We study a double robust Bayesian inference procedure on the average treatment effect (ATE) under unconfoundedness. Our robust Bayesian approach involves two adjustment steps: first, we make a correction for prior distributions of the conditional mean function; second, we introduce a recentering term on the posterior distribution of the resulting ATE. We prove asymptotic equivalence of our Bayesian estimator and double robust frequentist estimators by establishing a new semiparametric Bernstein-von Mises theorem under double robustness; i.e., the lack of smoothness of conditional mean functions can be compensated by high regularity of the propensity score and vice versa. Consequently, the resulting Bayesian point estimator internalizes the bias correction as the frequentist-type doubly robust estimator, and the Bayesian credible sets form confidence intervals with asymptotically exact coverage probability.

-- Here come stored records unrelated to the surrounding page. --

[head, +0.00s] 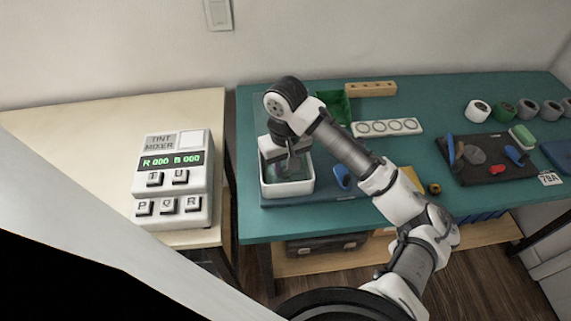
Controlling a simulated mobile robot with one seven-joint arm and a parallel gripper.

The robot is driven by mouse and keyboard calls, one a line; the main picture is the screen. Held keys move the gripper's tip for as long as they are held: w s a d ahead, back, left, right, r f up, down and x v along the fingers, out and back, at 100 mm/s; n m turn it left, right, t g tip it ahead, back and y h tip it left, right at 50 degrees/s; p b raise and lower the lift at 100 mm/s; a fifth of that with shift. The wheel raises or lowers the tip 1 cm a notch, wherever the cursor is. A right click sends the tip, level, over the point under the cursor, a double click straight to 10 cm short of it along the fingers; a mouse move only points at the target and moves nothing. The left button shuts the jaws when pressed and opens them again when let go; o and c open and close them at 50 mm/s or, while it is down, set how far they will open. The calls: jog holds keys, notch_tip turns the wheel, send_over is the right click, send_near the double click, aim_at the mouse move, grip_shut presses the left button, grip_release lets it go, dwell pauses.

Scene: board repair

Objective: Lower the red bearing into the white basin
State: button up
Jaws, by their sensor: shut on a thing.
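The white basin (287,188) is an open, square-rimmed tub at the left part of the green table, standing on a blue mat. My gripper (287,170) points down over the basin, its fingers reaching to about the basin's opening. It is shut on a small thing that the fingers and the arm's end hide. I cannot make out the red bearing's shape or colour there, nor whether it touches the basin. The basin's inside looks greenish and is partly covered by the gripper.
A clear upright panel (258,125) stands behind the basin. A blue object (342,177) lies just right of it. A green bin (335,107), a white tray with round wells (387,128) and a wooden block (370,89) stand behind. A dark board (485,172) with parts lies right. The tint mixer (172,180) is left.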

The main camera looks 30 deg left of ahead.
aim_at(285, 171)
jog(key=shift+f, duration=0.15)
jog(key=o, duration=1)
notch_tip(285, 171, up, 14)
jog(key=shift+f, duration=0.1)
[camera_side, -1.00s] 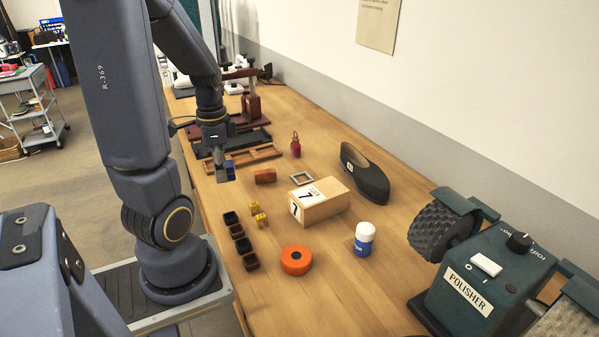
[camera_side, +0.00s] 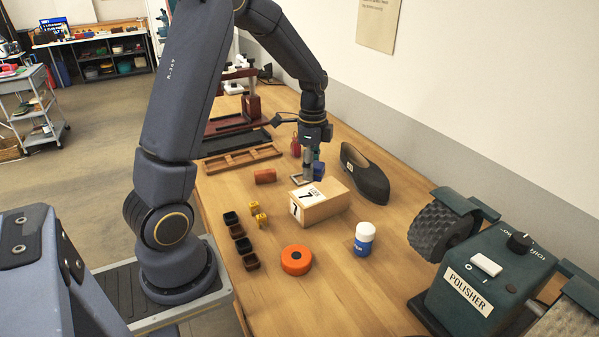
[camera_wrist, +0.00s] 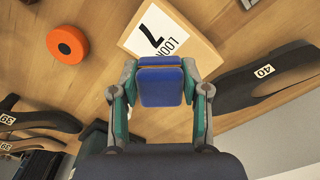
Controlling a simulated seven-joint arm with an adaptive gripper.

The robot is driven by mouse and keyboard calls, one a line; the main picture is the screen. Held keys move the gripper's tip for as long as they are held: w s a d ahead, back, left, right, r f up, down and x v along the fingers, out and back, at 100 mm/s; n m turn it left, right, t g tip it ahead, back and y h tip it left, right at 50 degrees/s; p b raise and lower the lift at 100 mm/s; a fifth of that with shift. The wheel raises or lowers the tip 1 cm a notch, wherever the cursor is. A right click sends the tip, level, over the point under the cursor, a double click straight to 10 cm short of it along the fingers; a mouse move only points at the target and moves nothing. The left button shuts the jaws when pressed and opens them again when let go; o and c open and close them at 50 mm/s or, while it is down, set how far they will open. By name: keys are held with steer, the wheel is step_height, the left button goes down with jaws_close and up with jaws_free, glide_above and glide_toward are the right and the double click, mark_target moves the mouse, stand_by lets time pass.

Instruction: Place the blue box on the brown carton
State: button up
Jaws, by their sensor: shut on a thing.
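The blue box (camera_wrist: 160,86) is held between the two fingers of my gripper (camera_wrist: 160,92) in the wrist view. In the side view my gripper (camera_side: 312,165) points down just behind the brown carton, and the blue box (camera_side: 318,170) shows partly at its tip. The brown carton (camera_side: 326,208) lies on the table with a white label marked 7. In the wrist view the carton (camera_wrist: 186,35) is beyond the blue box, which overlaps its near edge. I cannot tell the height of the box above the carton.
A grey square frame (camera_side: 301,180) and a red padlock-like object (camera_side: 295,146) are by my gripper.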

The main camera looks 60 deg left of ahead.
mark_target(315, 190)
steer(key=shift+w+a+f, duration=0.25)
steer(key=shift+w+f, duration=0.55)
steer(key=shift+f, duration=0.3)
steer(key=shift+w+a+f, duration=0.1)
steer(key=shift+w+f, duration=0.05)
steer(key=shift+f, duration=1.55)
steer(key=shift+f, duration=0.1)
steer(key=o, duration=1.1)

In simulations, we find that this robust Bayesian procedure leads to significant bias reduction of point estimation and accurate coverage of confidence intervals, especially when the dimensionality of covariates is large relative to the sample size and the underlying functions become complex. We illustrate our method in an application to the National Supported Work Demonstration.

翻译：本文研究了在无混淆假设下，针对平均处理效应（ATE）的双稳健贝叶斯推断过程。我们的稳健贝叶斯方法包含两个调整步骤：首先，对条件均值函数的先验分布进行修正；其次，在得到的ATE后验分布中引入一个重新中心化项。通过建立一个新的满足双稳健性的半参数伯恩斯坦-冯·米塞斯定理，我们证明了所提出的贝叶斯估计量与双稳健频率学派估计量在渐近意义下等价；即，条件均值函数的光滑性不足可由倾向得分的高度正则性补偿，反之亦然。因此，所得到的贝叶斯点估计量内化了类似频率学派双稳健估计量的偏差校正，而贝叶斯可信集构成的置信区间具有渐近精确的覆盖概率。在模拟中，我们发现该稳健贝叶斯过程能显著降低点估计的偏差，并提供准确的置信区间覆盖，尤其在协变量维度相对于样本量较大且底层函数变得复杂时。我们将该方法应用于美国国家支持工作示范项目中的实例分析。